Is it bad when you start the night with a headache?

Flash to earlier in the evening as I occupy that same seat, and you lean against the couch turned bed of the apartment we're spending the evening at.

It'll go away,

I tell you as I take a sip of my latest concoction.

Do you want me to make you a drink?

It seems like this is the logical solution at the time, and we make our way to the kitchen where we take back to back shots of watermelon flavored rum.

It burns my throat, and I immediately chase it with cran-apple juice to make the taste go away.

Why am I doing this?

It tastes so good, you shouldn't chase it.

Tastes good?

I want to argue, but I don't, and instead as if to prove a point, I take a swig straight from the bottle just as the girl in front of me has, and I try to ignore the burning sensation once again- resisting the urge to grab my cup of juice, I set the bottle back on the counter.

Not bad.

I take another shot, just to prove my point. Since when does drinking more mean anything?

And so here we are- I'm back in the seat, you're moving about, everyone's dancing and I should be having a grand old time, but really I can't help but wonder how I got here- how did I end up like this? I'm so unhappy with where I am and I have no idea how to change it. I want to stop drinking. I want to sober up, drive home to my bed, and call it a night. I have class at 9am and if I had a half a brain, I'd walk away now.

My headache is gone,

you're by my side, and I smile at you. No need to let everyone around me know the unhappy thoughts I'm having- i'll be ready to go soon enough.

You need another drink,

I want to argue, but I let you bring me my cup that I had strategically left in the other room. I go to take a drink, and only have a sip. It's 2am.... 7 hours.

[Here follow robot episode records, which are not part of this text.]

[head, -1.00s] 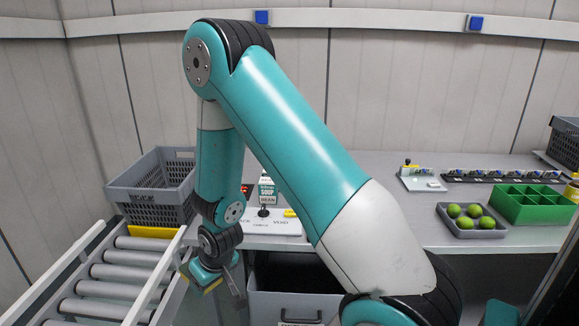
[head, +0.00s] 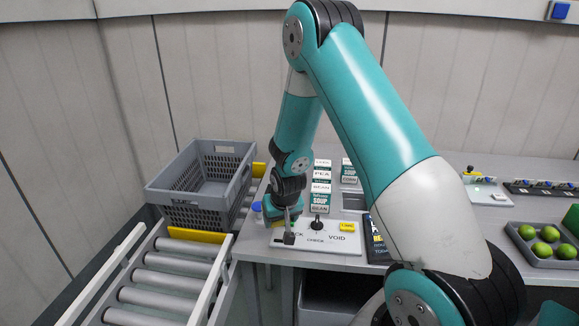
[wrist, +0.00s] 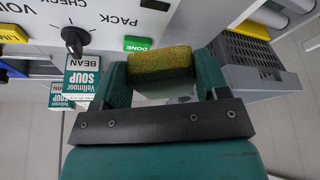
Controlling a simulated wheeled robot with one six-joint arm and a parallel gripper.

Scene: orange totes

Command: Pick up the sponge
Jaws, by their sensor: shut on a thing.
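The sponge (wrist: 160,62), with a mottled yellow-green face, sits between the two fingers of my gripper (wrist: 163,78) in the wrist view. The fingers are shut on its two ends. In the head view my gripper (head: 288,234) points down at the left end of the white control panel (head: 335,246), near the counter's front edge. I cannot make out the sponge clearly in the head view. The wrist view shows the panel's green DONE button (wrist: 137,44) close beyond the fingers, with the sponge apart from it.
A grey crate (head: 203,186) stands at the roller conveyor (head: 165,280) on the left. Soup boxes (head: 320,199) stand behind the panel's black knob (head: 317,224). A dark sign (head: 378,240) is right of the panel. A tray of limes (head: 542,246) lies at far right.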

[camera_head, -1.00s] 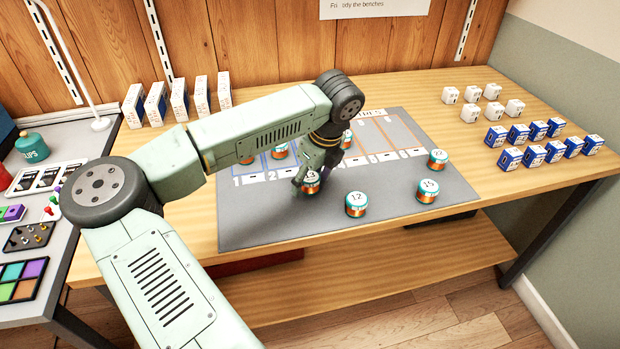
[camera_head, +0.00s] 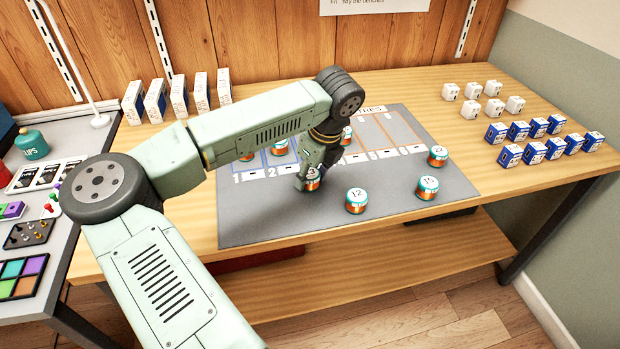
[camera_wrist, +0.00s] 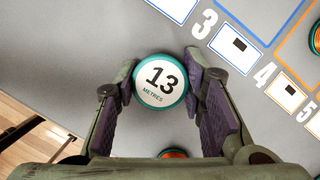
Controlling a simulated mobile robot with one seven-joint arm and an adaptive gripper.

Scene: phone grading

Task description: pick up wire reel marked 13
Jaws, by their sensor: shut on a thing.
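The wire reel marked 13 (camera_wrist: 160,82) has a white top reading "13 METRES" and a teal rim. In the wrist view it sits between the fingers of my gripper (camera_wrist: 161,84), which touch it on both sides. In the head view the reel (camera_head: 312,184) is at the fingertips of my gripper (camera_head: 311,180), partly hidden by them. It is low over the grey mat (camera_head: 270,220); I cannot tell whether it touches the mat.
Reels marked 12 (camera_head: 356,200), 15 (camera_head: 427,187) and 22 (camera_head: 438,156) stand right of my gripper. More reels stand behind my arm near the numbered lanes. White boxes (camera_head: 450,91) and blue boxes (camera_head: 535,153) are at the right. The mat's front is clear.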

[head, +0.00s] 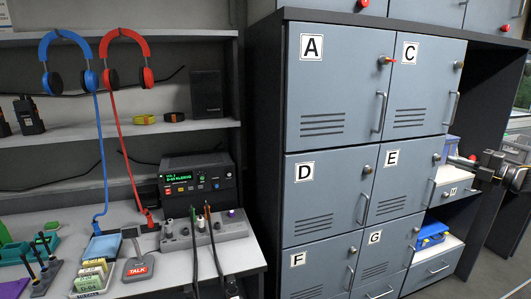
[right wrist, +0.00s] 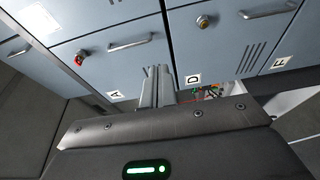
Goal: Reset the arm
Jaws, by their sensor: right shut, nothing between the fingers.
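My right gripper (head: 459,161) comes in from the right edge of the head view, in front of the open shelves beside the grey lockers. Its fingers are closed together with nothing between them. In the right wrist view the shut fingers (right wrist: 157,87) point toward the locker fronts. The locker door A (head: 340,95) is closed, with a red piece (head: 385,60) at its lock; this red piece also shows in the right wrist view (right wrist: 80,59). My left gripper is not in view.
Closed lockers C (head: 425,85), D (head: 320,205), E (head: 400,178), F (head: 315,270) and G (head: 385,250) have projecting handles. A blue bin (head: 430,236) sits on the lower right shelf.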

I'm up on the table, dancing about with the girls, shaking my ass and doing what 20 year girls are supposed to do at a party....

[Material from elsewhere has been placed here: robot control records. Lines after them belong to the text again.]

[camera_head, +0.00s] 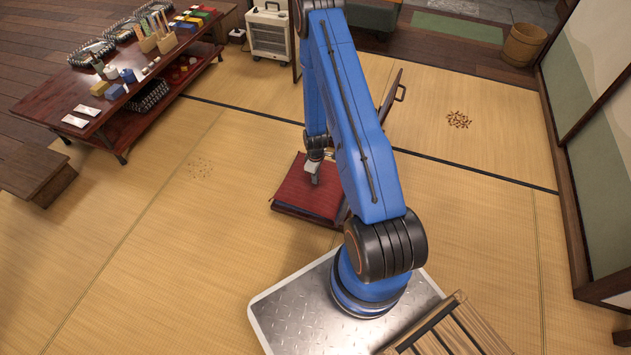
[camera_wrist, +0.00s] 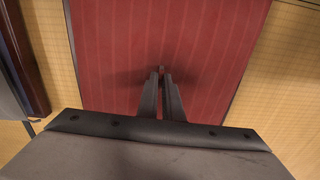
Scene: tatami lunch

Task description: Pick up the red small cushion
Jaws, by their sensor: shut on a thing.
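The red small cushion (camera_head: 304,190) lies low at the middle of the body camera view, partly hidden behind my blue arm. In the wrist view the red striped cushion (camera_wrist: 205,45) fills the space ahead of the fingers. My gripper (camera_head: 314,178) points down onto the cushion's top, near its middle. In the wrist view my gripper's fingertips (camera_wrist: 162,72) are close together, with a small red bit between them that looks like pinched cushion cloth. Whether the cushion is lifted off what is under it cannot be told.
A dark red low table (camera_head: 125,105) with small goods stands at the upper left. A white heater (camera_head: 269,35) stands at the back, and a wooden bucket (camera_head: 524,45) at the upper right. A wooden crate (camera_head: 455,330) is near the bottom.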

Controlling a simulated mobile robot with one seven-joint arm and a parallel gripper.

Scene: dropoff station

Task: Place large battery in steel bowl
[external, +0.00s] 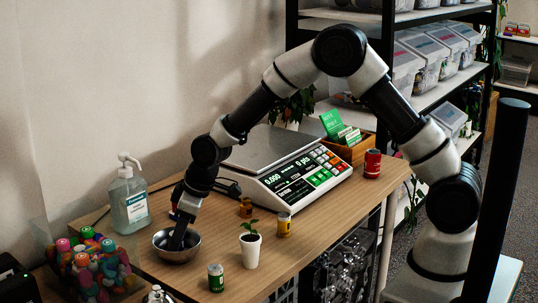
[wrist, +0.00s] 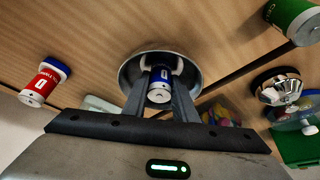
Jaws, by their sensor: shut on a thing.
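My gripper (external: 178,243) points down into the steel bowl (external: 190,252) at the front left of the table. In the wrist view the fingers (wrist: 161,68) are shut on a blue battery (wrist: 160,87) with a silver end and a "D" mark. It is held over or inside the bowl, whose rim (wrist: 128,72) surrounds it. I cannot tell whether the battery touches the bowl's bottom. In the external view the fingers and bowl wall hide the battery. A red and white battery marked "D" (wrist: 42,84) stands apart from the bowl.
A scale (external: 285,165) and a red can (external: 372,163) are farther back.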

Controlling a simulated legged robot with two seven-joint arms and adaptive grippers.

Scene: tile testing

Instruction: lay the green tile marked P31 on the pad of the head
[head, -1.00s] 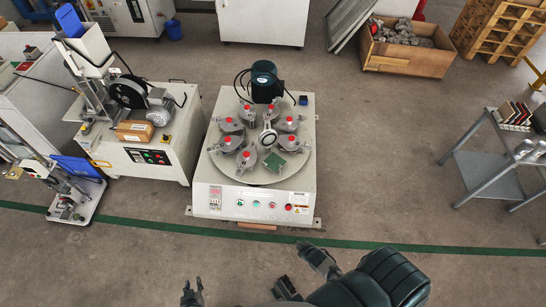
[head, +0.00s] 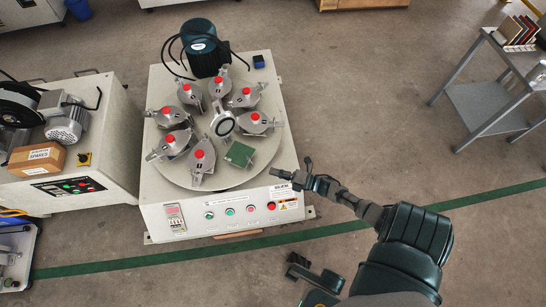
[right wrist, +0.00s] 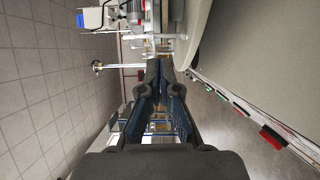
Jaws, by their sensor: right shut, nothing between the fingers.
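The green tile (head: 239,154) lies at the near-right station of the round plate (head: 215,178) on the white machine; its marking is too small to read. I cannot tell how it sits on a pad. Several grey heads with red knobs ring the plate, one (head: 254,119) just behind the tile. My right gripper (head: 291,168) is beside the machine's front right corner, right of and nearer than the tile, apart from it. In the right wrist view its fingers (right wrist: 158,72) are shut with nothing between them.
A dark motor (head: 204,48) with cables stands at the back of the machine. A control panel (head: 250,208) faces the front. A grey shelf cart (head: 487,100) stands at the right. A second machine with a cardboard box (head: 36,160) is at the left. Floor between machine and cart is clear.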

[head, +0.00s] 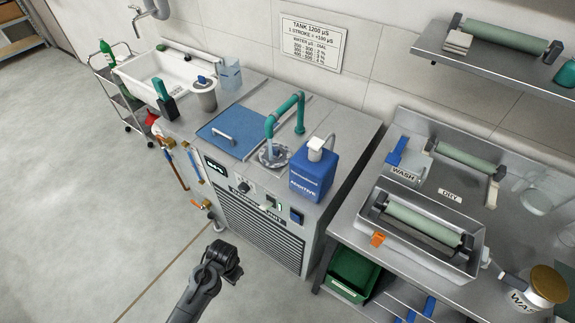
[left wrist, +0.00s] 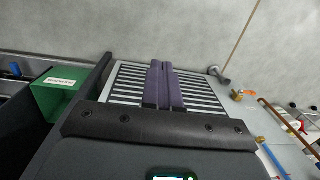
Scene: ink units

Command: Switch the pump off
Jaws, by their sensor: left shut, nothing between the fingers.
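The ink unit (head: 268,240) is a grey cabinet with a slatted front grille. Its upper front panel carries a small dark display (head: 216,170), a black knob (head: 244,187), a small switch with a green mark (head: 280,205) and a dark blue square control (head: 297,215). The panel lettering is too small to tell which one is for the pump. My left gripper (head: 229,258) is in front of the cabinet, apart from the panel, its fingers not clear there. In the left wrist view its purple fingers (left wrist: 161,66) are shut together and empty, before the grille (left wrist: 125,86). My right gripper is not in view.
A blue additive bottle (head: 312,173) and a teal pipe (head: 287,112) stand on top of the unit beside a blue lid (head: 228,130). Valved pipes (head: 178,170) run along its left side. A green bin (head: 353,275) sits low at right. The floor at left is clear.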

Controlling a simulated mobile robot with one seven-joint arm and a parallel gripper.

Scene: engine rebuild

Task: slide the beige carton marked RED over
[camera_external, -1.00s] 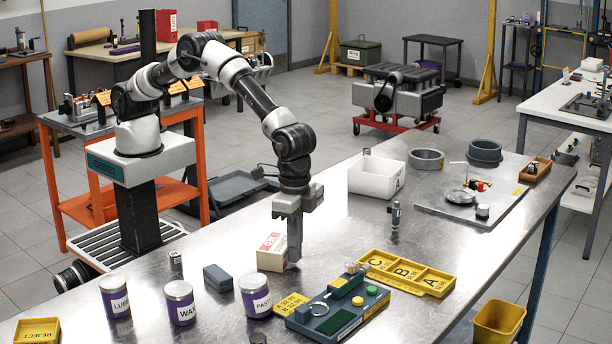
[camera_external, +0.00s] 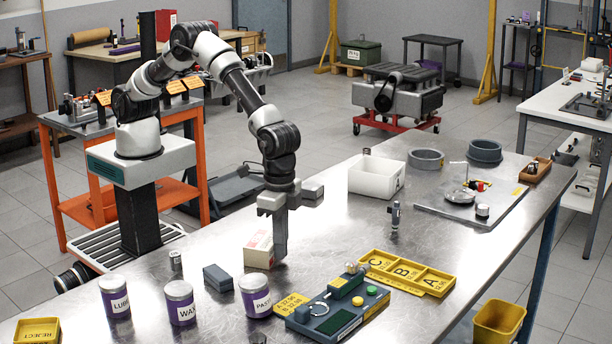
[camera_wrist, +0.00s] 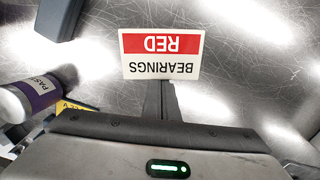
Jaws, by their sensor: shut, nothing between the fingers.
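The beige carton (camera_external: 259,251) stands on the metal table in the external view. In the wrist view its top label (camera_wrist: 160,53) shows upside down, reading BEARINGS and RED on a red band. My gripper (camera_external: 281,258) is shut and empty, pointing down at the carton's right side. In the wrist view the shut fingers (camera_wrist: 162,100) end right at the carton's near edge and appear to touch it.
A grey block (camera_external: 217,278) lies left of the carton, with a gap between. Purple-banded jars (camera_external: 256,296) stand nearer the front. A teal fixture (camera_external: 335,310) and yellow A-B-C tray (camera_external: 407,273) lie to the right.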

get drunk and act belligerant?

Let's take a shot-

I agree and we go to the kitchen-

to drugs, sex, and rock n roll,

the five shot glasses clink and I down the shot in a single gulp.

So much for going home any time soon.

My head begins to hurt...

the headache is starting.

Wednesday, August 16, 2006

on this

What I want from this, is to learn to let go. No, not of you, of all that is old. Killers re-invent and believe, and it leans on me, like a rootless... So fuck you, fuck you, fuck you and all you didn't do.- Damien Rice (Rootless Tree)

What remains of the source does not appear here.